(Dataset items)
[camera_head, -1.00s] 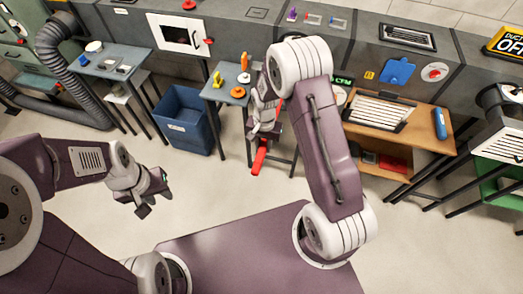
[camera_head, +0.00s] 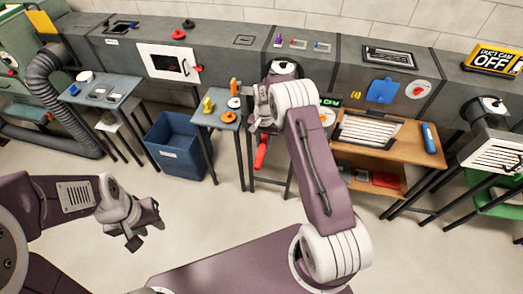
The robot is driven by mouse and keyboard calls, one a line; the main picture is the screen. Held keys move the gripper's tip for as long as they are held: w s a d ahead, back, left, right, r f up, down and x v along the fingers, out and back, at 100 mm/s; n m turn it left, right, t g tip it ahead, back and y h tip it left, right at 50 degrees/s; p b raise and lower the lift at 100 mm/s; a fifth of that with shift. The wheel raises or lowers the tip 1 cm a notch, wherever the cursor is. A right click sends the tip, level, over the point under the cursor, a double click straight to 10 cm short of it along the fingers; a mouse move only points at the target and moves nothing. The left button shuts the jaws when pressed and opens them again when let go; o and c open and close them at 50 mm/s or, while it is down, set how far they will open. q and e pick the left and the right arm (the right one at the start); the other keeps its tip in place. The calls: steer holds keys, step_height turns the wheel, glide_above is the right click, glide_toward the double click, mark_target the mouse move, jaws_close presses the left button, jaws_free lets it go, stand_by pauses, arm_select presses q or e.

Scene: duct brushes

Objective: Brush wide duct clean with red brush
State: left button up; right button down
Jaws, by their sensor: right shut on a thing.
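The red brush (camera_head: 261,152) shows as a red handle hanging below my right gripper (camera_head: 261,122). That gripper is shut on it, above the floor between the small blue-topped table and the wooden bench. The brush head cannot be made out behind the gripper. A grey duct (camera_head: 225,65) runs along the wall behind it. I cannot tell which section is the wide duct. My left gripper (camera_head: 150,222) is open and empty over the floor at the left.
A small table (camera_head: 214,120) with orange and yellow items stands left of my right gripper. A blue bin (camera_head: 175,148) is further left. A wooden bench (camera_head: 391,149) with a white grille stands to the right. Front floor is clear.

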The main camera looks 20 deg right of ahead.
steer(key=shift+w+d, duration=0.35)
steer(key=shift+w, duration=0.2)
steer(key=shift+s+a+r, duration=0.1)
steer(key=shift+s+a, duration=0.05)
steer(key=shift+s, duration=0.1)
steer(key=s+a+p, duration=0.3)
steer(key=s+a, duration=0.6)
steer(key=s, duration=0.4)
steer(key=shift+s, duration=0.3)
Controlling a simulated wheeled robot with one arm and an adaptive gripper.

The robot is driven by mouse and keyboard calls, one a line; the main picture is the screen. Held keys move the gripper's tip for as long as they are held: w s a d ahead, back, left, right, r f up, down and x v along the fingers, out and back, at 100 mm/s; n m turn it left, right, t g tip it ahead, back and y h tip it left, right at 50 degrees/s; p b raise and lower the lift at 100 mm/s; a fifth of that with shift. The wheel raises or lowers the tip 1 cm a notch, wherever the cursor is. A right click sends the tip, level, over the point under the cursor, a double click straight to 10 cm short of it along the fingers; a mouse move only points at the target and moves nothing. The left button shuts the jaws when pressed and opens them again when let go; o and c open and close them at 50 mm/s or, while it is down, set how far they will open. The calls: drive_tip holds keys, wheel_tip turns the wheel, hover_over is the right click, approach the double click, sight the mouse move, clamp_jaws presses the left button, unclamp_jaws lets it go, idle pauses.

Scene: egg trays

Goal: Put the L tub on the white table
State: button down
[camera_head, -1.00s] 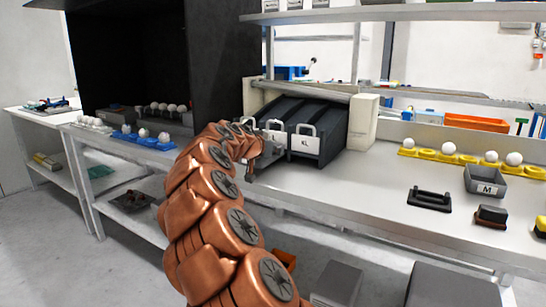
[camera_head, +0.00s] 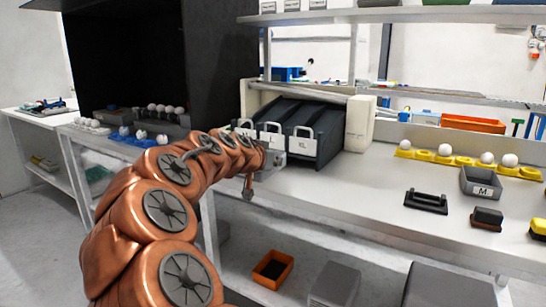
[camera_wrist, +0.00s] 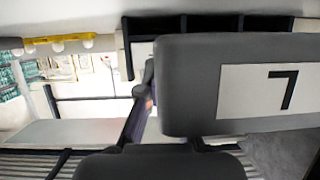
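The grey L tub (camera_wrist: 190,85) fills the right half of the wrist view, very close to the camera. Its white label shows a dark L upside down. In the head view I cannot clearly separate this tub from my gripper (camera_head: 272,168), which is over the front edge of the white-topped bench (camera_head: 350,190). It is in front of the dark sorting rack (camera_head: 318,118), whose white plates read L and XL. Dark gripper parts show at the bottom of the wrist view, beside the tub. Whether the fingers are closed on it is not clear.
A grey M tub (camera_head: 480,183), a black handled block (camera_head: 427,201) and a yellow egg tray (camera_head: 445,158) stand on the right of the bench. Bench surface is clear between rack and block. Another white table (camera_head: 30,112) stands at far left. An orange bin (camera_head: 272,270) sits below.

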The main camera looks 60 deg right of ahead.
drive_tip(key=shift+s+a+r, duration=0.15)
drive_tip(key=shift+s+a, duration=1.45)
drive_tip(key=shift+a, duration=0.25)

_Problem details_: All of the lines above should be retyped precisely, apart from the pictures.

_Exercise result_:
[camera_head, -1.00s] 
[camera_head, +0.00s] 
The robot is driven by mouse and keyboard calls, one a line; the main picture is the screen. Held keys move the gripper's tip for as long as they are held: w s a d ahead, back, left, right, r f up, down and x v along the fingers, out and back, at 100 mm/s; n m turn it left, right, t g tip it ahead, back and y h tip it left, right at 50 degrees/s; p b raise and lower the lift at 100 mm/s; a fifth of that with shift. The wheel raises or lowers the tip 1 cm a notch, wherever the cursor is. A right click sends the tip, level, over the point under the cursor, a double click straight to 10 cm short of it along the fingers; a mouse move only points at the target and moves nothing. The left button shuts the jaws when pressed and opens them again when let go; o and c open and close them at 50 mm/s or, while it is down, set how far they will open. q and e pick the left and the right arm (the right one at the start); the other keeps its tip in place. The calls: steer holds keys, step_height turns the wheel, glide_above is the right click, glide_toward the double click, mark_target the mouse move, jaws_close presses the left button, jaws_free lets it go, stand_by pauses, arm_select presses q or e.

Scene: duct brushes

Objective: Brush wide duct clean with red brush
State: left button up; right button down
Jaws, by their sensor: right shut on a thing.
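The red brush (camera_head: 261,152) shows as a red handle hanging below my right gripper (camera_head: 261,122). That gripper is shut on it, above the floor between the small blue-topped table and the wooden bench. The brush head cannot be made out behind the gripper. A grey duct (camera_head: 225,65) runs along the wall behind it. I cannot tell which section is the wide duct. My left gripper (camera_head: 150,222) is open and empty over the floor at the left.
A small table (camera_head: 214,120) with orange and yellow items stands left of my right gripper. A blue bin (camera_head: 175,148) is further left. A wooden bench (camera_head: 391,149) with a white grille stands to the right. Front floor is clear.

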The main camera looks 20 deg right of ahead.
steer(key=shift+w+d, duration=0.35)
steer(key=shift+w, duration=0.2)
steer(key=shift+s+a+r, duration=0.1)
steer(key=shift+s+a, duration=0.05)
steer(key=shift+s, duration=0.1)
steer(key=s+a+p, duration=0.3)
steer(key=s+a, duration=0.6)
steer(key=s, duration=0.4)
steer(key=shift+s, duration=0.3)
Controlling a simulated wheeled robot with one arm and an adaptive gripper.

The robot is driven by mouse and keyboard calls, one a line; the main picture is the screen. Held keys move the gripper's tip for as long as they are held: w s a d ahead, back, left, right, r f up, down and x v along the fingers, out and back, at 100 mm/s; n m turn it left, right, t g tip it ahead, back and y h tip it left, right at 50 degrees/s; p b raise and lower the lift at 100 mm/s; a fifth of that with shift. The wheel raises or lowers the tip 1 cm a notch, wherever the cursor is. A right click sends the tip, level, over the point under the cursor, a double click straight to 10 cm short of it along the fingers; a mouse move only points at the target and moves nothing. The left button shuts the jaws when pressed and opens them again when let go; o and c open and close them at 50 mm/s or, while it is down, set how far they will open. The calls: drive_tip holds keys, wheel_tip turns the wheel, hover_over is the right click, approach the double click, sight the mouse move, clamp_jaws presses the left button, unclamp_jaws lets it go, idle pauses.

Scene: egg trays

Goal: Put the L tub on the white table
State: button down
[camera_head, -1.00s] 
[camera_head, +0.00s] 
[camera_wrist, +0.00s] 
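The grey L tub (camera_wrist: 190,85) fills the right half of the wrist view, very close to the camera. Its white label shows a dark L upside down. In the head view I cannot clearly separate this tub from my gripper (camera_head: 272,168), which is over the front edge of the white-topped bench (camera_head: 350,190). It is in front of the dark sorting rack (camera_head: 318,118), whose white plates read L and XL. Dark gripper parts show at the bottom of the wrist view, beside the tub. Whether the fingers are closed on it is not clear.
A grey M tub (camera_head: 480,183), a black handled block (camera_head: 427,201) and a yellow egg tray (camera_head: 445,158) stand on the right of the bench. Bench surface is clear between rack and block. Another white table (camera_head: 30,112) stands at far left. An orange bin (camera_head: 272,270) sits below.

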The main camera looks 60 deg right of ahead.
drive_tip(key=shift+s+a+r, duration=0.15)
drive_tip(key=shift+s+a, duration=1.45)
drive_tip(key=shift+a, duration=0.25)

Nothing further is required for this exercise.